A development server is a necessity

by Giuseppe Lanzi on 12/11/2014

Before putting an application into production, you have to reduce to a minimum the chance that users may encounter errors, because every time someone sees one, their perception of the product deteriorates. The things I’ll list for you today may seem like items that should be taken for granted, but my experience in the support department has shown me that this just isn’t true.

I’ve also noticed that there is a trick that’s relatively simple, though rarely adopted, that helps you achieve good results: develop in the same environment as the production environment.

I’ve often received support requests for problems that crop up only in production, and in many cases the two environments are different. It doesn’t take much to cause unexpected behavior in an application.

The most frequent causes are:

  • 32-bit development environment, 64-bit server
    If you don’t configure the server to run the application in 32-bit mode, the external libraries used can cause errors while loading. The InDe IDWS.dll web server library may also behave this way. It’s practically a classic.
  • The version of Java/C# is different
    Errors may occur while loading the libraries, or while loading the application context because of specific directives used in the development machine that aren’t valid in production.
  • The database version/configuration is different
    I am citing two glaring examples that need no explanation: since version 8.3 of PostgreSQL, query parameters are no longer automatically converted into characters, while before they were.
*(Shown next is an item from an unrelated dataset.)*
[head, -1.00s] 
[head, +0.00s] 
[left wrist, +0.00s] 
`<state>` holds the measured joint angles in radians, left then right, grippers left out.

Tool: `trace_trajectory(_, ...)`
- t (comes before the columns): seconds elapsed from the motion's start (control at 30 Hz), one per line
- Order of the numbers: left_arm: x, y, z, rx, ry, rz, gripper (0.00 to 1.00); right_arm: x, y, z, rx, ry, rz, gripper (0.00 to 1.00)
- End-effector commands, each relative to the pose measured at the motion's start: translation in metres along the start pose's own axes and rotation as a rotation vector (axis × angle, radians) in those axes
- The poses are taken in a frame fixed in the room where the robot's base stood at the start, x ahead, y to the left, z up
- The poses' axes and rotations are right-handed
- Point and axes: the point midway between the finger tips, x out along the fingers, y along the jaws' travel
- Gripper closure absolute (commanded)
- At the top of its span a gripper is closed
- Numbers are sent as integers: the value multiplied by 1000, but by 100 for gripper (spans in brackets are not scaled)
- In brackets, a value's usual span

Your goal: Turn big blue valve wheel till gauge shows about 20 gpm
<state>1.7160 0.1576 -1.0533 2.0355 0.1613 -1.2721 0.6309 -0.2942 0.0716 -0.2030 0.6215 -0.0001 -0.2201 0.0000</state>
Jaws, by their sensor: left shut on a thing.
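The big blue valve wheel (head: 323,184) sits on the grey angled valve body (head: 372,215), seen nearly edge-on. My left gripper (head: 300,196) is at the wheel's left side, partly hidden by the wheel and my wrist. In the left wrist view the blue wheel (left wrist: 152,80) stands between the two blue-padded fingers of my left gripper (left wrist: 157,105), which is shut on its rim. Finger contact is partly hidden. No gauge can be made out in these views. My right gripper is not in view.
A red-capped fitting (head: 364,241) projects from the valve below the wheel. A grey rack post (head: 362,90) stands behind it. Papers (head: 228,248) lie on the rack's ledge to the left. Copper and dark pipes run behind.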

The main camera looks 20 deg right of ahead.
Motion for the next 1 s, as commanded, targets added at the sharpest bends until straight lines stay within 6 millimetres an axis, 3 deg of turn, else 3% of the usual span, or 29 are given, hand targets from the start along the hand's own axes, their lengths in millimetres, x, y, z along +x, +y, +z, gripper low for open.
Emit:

MySQL 5.01+ considers all the “\” of the SQL code to be escape characters, but it does offer the no_backslash_escapes parameter that deactivates this functionality;

In the Support Department I often say, “by looking for the differences we’ll also find the cause of the problem.” It’s precisely the difference between the two environments that causes the unexpected behaviors. So it follows that when developing in an environment that’s identical to the production environment, any problems will be found during development, not after deployment.

Establishing a copy of the production environment locally takes time, but I don’t think it’s an optional element of developing and maintaining software.

If you don’t already have a solution like this, I recommend you organize one as soon as possible. And if you really don’t want to dedicate a server for this, at least a virtual machine!